Goal:
Retype each line of the material exactly, please, skipping any picture in it.

Input for this task:
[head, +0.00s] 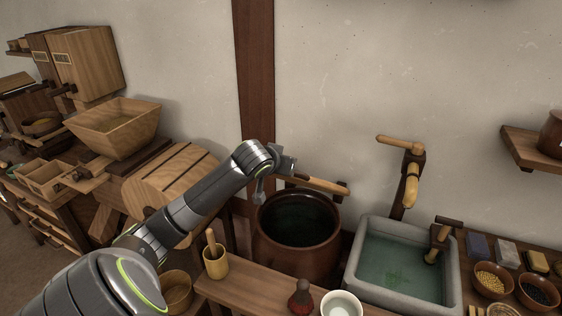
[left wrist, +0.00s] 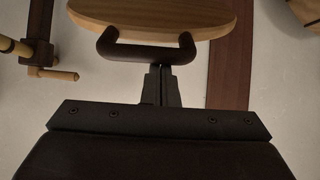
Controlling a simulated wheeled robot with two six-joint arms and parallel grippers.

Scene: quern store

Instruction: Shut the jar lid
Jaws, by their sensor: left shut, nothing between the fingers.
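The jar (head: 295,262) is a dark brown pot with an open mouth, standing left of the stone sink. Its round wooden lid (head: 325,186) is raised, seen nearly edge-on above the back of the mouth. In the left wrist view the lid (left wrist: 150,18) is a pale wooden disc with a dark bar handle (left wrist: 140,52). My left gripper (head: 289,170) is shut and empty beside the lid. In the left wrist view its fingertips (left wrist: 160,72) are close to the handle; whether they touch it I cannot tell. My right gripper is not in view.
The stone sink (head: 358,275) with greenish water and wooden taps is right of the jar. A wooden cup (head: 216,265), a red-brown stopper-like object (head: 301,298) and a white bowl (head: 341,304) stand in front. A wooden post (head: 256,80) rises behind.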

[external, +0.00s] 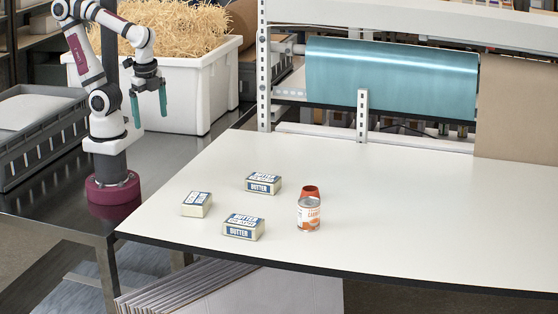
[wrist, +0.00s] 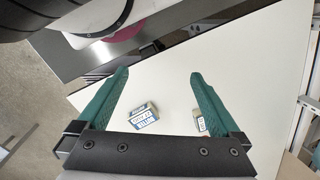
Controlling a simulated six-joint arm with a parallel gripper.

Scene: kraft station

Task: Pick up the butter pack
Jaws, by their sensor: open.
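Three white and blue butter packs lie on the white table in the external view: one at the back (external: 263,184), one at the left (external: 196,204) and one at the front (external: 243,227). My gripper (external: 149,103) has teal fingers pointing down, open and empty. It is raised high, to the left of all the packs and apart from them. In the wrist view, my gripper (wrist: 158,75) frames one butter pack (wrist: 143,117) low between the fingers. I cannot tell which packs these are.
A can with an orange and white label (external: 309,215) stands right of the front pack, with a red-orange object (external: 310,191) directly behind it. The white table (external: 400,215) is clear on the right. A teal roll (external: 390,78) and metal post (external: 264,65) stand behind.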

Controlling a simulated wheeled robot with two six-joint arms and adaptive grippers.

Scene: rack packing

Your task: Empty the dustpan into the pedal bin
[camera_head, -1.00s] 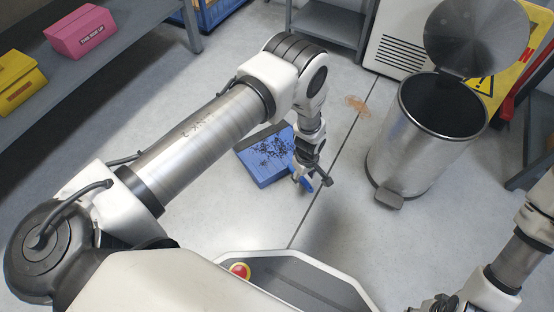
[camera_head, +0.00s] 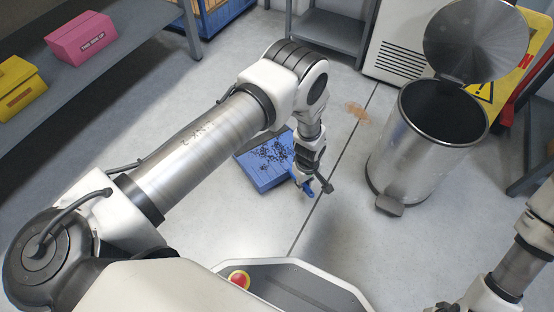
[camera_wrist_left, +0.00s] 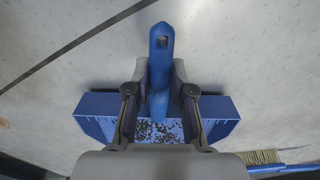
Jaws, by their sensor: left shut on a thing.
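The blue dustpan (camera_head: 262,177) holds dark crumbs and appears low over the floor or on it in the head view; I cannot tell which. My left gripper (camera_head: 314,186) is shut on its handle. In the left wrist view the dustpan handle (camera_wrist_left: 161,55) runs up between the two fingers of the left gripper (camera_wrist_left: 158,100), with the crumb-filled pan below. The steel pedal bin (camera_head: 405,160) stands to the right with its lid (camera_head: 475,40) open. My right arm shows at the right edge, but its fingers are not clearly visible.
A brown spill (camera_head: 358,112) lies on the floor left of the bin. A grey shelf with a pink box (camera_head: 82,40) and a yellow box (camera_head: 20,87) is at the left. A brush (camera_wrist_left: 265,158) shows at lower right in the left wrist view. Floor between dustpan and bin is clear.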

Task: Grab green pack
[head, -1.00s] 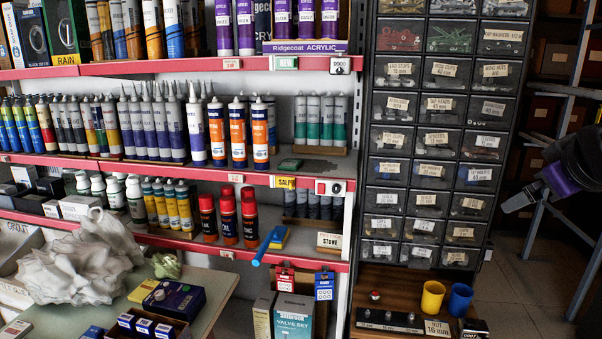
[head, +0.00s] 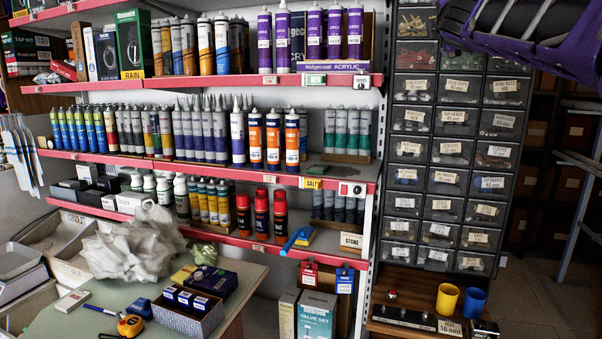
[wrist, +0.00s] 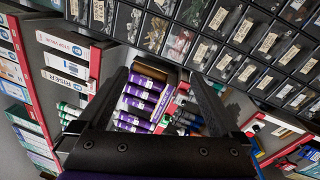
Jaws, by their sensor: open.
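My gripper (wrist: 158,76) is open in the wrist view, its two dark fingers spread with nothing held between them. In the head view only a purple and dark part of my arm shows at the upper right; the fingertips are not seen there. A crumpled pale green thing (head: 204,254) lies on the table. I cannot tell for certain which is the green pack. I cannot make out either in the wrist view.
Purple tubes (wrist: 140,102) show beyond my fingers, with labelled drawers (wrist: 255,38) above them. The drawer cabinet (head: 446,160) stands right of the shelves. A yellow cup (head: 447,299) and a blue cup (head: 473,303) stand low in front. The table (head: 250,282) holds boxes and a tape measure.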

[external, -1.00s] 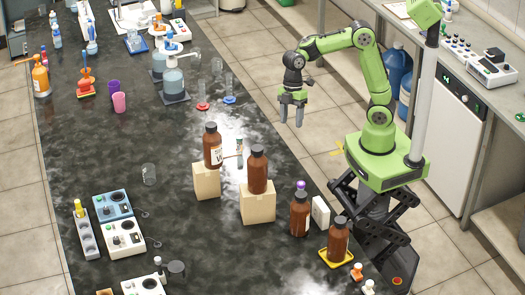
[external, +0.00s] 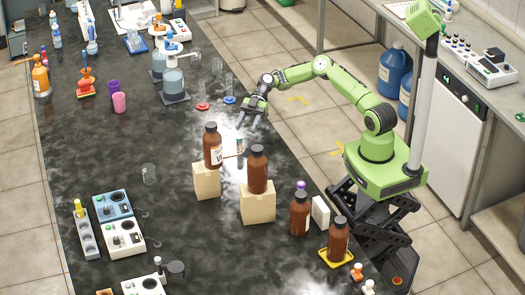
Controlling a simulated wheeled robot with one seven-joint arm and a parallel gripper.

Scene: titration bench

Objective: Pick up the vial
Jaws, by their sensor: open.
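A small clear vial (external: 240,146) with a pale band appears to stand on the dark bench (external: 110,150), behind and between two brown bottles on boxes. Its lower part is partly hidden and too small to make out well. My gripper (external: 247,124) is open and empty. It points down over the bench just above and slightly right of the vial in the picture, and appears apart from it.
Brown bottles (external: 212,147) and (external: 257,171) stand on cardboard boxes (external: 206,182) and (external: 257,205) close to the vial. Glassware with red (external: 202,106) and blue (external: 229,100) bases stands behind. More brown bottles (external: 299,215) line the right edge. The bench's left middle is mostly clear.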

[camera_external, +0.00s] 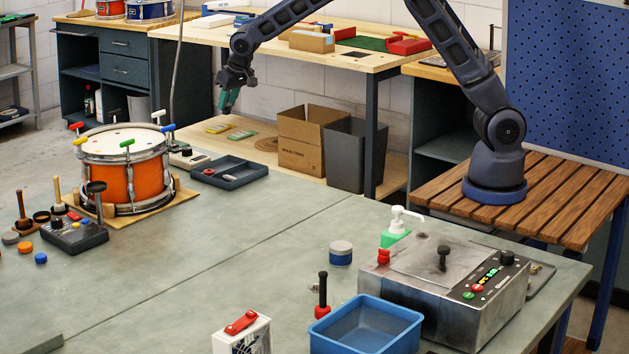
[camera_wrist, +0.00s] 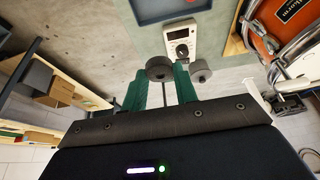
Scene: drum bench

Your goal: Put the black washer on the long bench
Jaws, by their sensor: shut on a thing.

Task response:
[head, +0.00s] 
[left wrist, +0.00s] 
Controlling a simulated wheeled robot with two six-joint arms and parallel grippers.

Scene: quern store

Instruction: Shut the jar lid
Jaws, by their sensor: left shut, nothing between the fingers.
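The jar (head: 295,262) is a dark brown pot with an open mouth, standing left of the stone sink. Its round wooden lid (head: 325,186) is raised, seen nearly edge-on above the back of the mouth. In the left wrist view the lid (left wrist: 150,18) is a pale wooden disc with a dark bar handle (left wrist: 140,52). My left gripper (head: 289,170) is shut and empty beside the lid. In the left wrist view its fingertips (left wrist: 160,72) are close to the handle; whether they touch it I cannot tell. My right gripper is not in view.
The stone sink (head: 358,275) with greenish water and wooden taps is right of the jar. A wooden cup (head: 216,265), a red-brown stopper-like object (head: 301,298) and a white bowl (head: 341,304) stand in front. A wooden post (head: 256,80) rises behind.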

[external, +0.00s] 
[wrist, +0.00s] 
Controlling a simulated six-joint arm with a parallel gripper.

Scene: kraft station

Task: Pick up the butter pack
Jaws, by their sensor: open.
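Three white and blue butter packs lie on the white table in the external view: one at the back (external: 263,184), one at the left (external: 196,204) and one at the front (external: 243,227). My gripper (external: 149,103) has teal fingers pointing down, open and empty. It is raised high, to the left of all the packs and apart from them. In the wrist view, my gripper (wrist: 158,75) frames one butter pack (wrist: 143,117) low between the fingers. I cannot tell which packs these are.
A can with an orange and white label (external: 309,215) stands right of the front pack, with a red-orange object (external: 310,191) directly behind it. The white table (external: 400,215) is clear on the right. A teal roll (external: 390,78) and metal post (external: 264,65) stand behind.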

Controlling a simulated wheeled robot with two six-joint arms and adaptive grippers.

Scene: rack packing

Your task: Empty the dustpan into the pedal bin
[camera_head, -1.00s] 
[camera_head, +0.00s] 
[camera_wrist_left, +0.00s] 
Jaws, by their sensor: left shut on a thing.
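The blue dustpan (camera_head: 262,177) holds dark crumbs and appears low over the floor or on it in the head view; I cannot tell which. My left gripper (camera_head: 314,186) is shut on its handle. In the left wrist view the dustpan handle (camera_wrist_left: 161,55) runs up between the two fingers of the left gripper (camera_wrist_left: 158,100), with the crumb-filled pan below. The steel pedal bin (camera_head: 405,160) stands to the right with its lid (camera_head: 475,40) open. My right arm shows at the right edge, but its fingers are not clearly visible.
A brown spill (camera_head: 358,112) lies on the floor left of the bin. A grey shelf with a pink box (camera_head: 82,40) and a yellow box (camera_head: 20,87) is at the left. A brush (camera_wrist_left: 265,158) shows at lower right in the left wrist view. Floor between dustpan and bin is clear.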

Task: Grab green pack
[head, -1.00s] 
[head, +0.00s] 
[wrist, +0.00s] 
Jaws, by their sensor: open.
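My gripper (wrist: 158,76) is open in the wrist view, its two dark fingers spread with nothing held between them. In the head view only a purple and dark part of my arm shows at the upper right; the fingertips are not seen there. A crumpled pale green thing (head: 204,254) lies on the table. I cannot tell for certain which is the green pack. I cannot make out either in the wrist view.
Purple tubes (wrist: 140,102) show beyond my fingers, with labelled drawers (wrist: 255,38) above them. The drawer cabinet (head: 446,160) stands right of the shelves. A yellow cup (head: 447,299) and a blue cup (head: 473,303) stand low in front. The table (head: 250,282) holds boxes and a tape measure.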

[external, -1.00s] 
[external, +0.00s] 
Controlling a simulated wheeled robot with one seven-joint arm and a parallel gripper.

Scene: titration bench

Objective: Pick up the vial
Jaws, by their sensor: open.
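A small clear vial (external: 240,146) with a pale band appears to stand on the dark bench (external: 110,150), behind and between two brown bottles on boxes. Its lower part is partly hidden and too small to make out well. My gripper (external: 247,124) is open and empty. It points down over the bench just above and slightly right of the vial in the picture, and appears apart from it.
Brown bottles (external: 212,147) and (external: 257,171) stand on cardboard boxes (external: 206,182) and (external: 257,205) close to the vial. Glassware with red (external: 202,106) and blue (external: 229,100) bases stands behind. More brown bottles (external: 299,215) line the right edge. The bench's left middle is mostly clear.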

[camera_external, +0.00s] 
[camera_wrist, +0.00s] 
Scene: drum bench

Your goal: Put the black washer on the long bench
Jaws, by their sensor: shut on a thing.

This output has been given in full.